■ Short exercise ■
Within the material below, locate the line with "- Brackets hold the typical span" and the line with "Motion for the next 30", then return those two lines and all lines between them, exactly as written.

##########

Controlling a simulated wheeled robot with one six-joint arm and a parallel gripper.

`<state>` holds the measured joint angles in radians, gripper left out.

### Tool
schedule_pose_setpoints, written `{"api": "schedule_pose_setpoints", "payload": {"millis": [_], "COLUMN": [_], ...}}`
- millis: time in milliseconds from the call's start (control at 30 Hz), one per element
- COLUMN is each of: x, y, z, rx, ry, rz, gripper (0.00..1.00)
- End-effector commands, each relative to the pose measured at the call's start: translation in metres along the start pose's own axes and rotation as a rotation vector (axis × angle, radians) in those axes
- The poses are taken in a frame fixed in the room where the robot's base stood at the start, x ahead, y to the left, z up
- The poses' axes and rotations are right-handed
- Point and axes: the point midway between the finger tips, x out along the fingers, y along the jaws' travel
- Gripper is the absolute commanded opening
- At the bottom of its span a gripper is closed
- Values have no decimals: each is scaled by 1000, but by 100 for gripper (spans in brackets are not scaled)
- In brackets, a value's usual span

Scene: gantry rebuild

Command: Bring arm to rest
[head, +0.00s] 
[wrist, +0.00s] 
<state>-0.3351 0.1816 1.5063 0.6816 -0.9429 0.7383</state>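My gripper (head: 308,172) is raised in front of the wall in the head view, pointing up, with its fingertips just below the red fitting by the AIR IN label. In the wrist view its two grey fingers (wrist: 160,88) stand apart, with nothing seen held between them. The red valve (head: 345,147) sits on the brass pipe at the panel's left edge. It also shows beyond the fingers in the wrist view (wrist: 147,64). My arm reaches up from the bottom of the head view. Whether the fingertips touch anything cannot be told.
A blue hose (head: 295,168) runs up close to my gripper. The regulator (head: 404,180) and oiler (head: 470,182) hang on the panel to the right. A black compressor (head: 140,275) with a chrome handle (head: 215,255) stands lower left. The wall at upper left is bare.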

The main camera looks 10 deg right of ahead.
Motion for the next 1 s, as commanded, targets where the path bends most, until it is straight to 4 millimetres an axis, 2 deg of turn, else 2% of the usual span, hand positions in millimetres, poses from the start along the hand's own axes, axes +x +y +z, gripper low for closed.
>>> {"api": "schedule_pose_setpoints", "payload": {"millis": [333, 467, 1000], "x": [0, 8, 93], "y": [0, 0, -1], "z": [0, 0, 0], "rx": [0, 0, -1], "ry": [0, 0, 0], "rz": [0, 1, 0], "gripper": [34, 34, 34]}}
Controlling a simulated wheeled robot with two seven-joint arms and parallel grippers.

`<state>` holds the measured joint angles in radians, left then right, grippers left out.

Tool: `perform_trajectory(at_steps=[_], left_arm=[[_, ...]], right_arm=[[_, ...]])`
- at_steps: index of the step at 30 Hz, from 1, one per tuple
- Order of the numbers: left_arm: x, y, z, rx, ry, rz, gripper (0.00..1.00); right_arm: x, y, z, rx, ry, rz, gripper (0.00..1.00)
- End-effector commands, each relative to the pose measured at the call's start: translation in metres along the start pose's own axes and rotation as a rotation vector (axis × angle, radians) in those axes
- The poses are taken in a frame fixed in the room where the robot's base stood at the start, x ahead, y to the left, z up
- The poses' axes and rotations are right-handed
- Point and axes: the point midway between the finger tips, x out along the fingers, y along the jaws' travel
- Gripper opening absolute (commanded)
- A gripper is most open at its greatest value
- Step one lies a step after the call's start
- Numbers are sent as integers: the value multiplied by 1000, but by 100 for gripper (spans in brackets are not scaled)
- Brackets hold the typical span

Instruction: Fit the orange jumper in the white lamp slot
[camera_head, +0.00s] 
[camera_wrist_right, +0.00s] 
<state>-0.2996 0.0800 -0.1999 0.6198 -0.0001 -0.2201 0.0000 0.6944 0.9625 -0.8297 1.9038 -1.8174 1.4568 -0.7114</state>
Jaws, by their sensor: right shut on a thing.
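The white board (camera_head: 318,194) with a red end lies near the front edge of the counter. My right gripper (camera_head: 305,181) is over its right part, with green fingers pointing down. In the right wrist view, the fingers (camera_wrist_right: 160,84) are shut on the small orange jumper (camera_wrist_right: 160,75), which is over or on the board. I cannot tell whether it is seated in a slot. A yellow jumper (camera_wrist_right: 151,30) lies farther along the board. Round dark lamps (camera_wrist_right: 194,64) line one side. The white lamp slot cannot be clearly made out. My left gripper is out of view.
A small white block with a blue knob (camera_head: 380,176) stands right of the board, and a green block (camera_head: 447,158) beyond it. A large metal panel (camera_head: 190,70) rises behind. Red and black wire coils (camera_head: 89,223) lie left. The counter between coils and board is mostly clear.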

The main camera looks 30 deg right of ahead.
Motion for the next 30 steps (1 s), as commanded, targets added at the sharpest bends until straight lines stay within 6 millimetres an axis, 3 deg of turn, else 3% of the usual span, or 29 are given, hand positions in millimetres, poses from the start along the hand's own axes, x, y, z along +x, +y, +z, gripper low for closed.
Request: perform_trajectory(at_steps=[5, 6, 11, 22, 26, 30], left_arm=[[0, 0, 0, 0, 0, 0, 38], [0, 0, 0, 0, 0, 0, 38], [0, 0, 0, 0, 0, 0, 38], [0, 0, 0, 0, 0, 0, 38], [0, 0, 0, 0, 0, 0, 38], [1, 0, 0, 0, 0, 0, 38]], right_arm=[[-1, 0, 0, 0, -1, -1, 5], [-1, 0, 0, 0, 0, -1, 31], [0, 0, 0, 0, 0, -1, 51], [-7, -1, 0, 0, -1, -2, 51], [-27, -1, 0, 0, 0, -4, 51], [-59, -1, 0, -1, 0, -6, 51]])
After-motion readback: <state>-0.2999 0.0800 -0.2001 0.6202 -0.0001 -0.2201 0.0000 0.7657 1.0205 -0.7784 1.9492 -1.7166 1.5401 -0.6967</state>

##########

■ Written answer ■
- Brackets hold the typical span

Instruction: Fit the orange jumper in the white lamp slot
[camera_head, +0.00s] 
[camera_wrist_right, +0.00s] 
<state>-0.2996 0.0800 -0.1999 0.6198 -0.0001 -0.2201 0.0000 0.6944 0.9625 -0.8297 1.9038 -1.8174 1.4568 -0.7114</state>
Jaws, by their sensor: right shut on a thing.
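The white board (camera_head: 318,194) with a red end lies near the front edge of the counter. My right gripper (camera_head: 305,181) is over its right part, with green fingers pointing down. In the right wrist view, the fingers (camera_wrist_right: 160,84) are shut on the small orange jumper (camera_wrist_right: 160,75), which is over or on the board. I cannot tell whether it is seated in a slot. A yellow jumper (camera_wrist_right: 151,30) lies farther along the board. Round dark lamps (camera_wrist_right: 194,64) line one side. The white lamp slot cannot be clearly made out. My left gripper is out of view.
A small white block with a blue knob (camera_head: 380,176) stands right of the board, and a green block (camera_head: 447,158) beyond it. A large metal panel (camera_head: 190,70) rises behind. Red and black wire coils (camera_head: 89,223) lie left. The counter between coils and board is mostly clear.

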The main camera looks 30 deg right of ahead.
Motion for the next 30 steps (1 s), as commanded, targets added at the sharpest bends until straight lines stay within 6 millimetres an axis, 3 deg of turn, else 3% of the usual span, or 29 are given, hand positions in millimetres, poses from the start along the hand's own axes, x, y, z along +x, +y, +z, gripper low for closed.

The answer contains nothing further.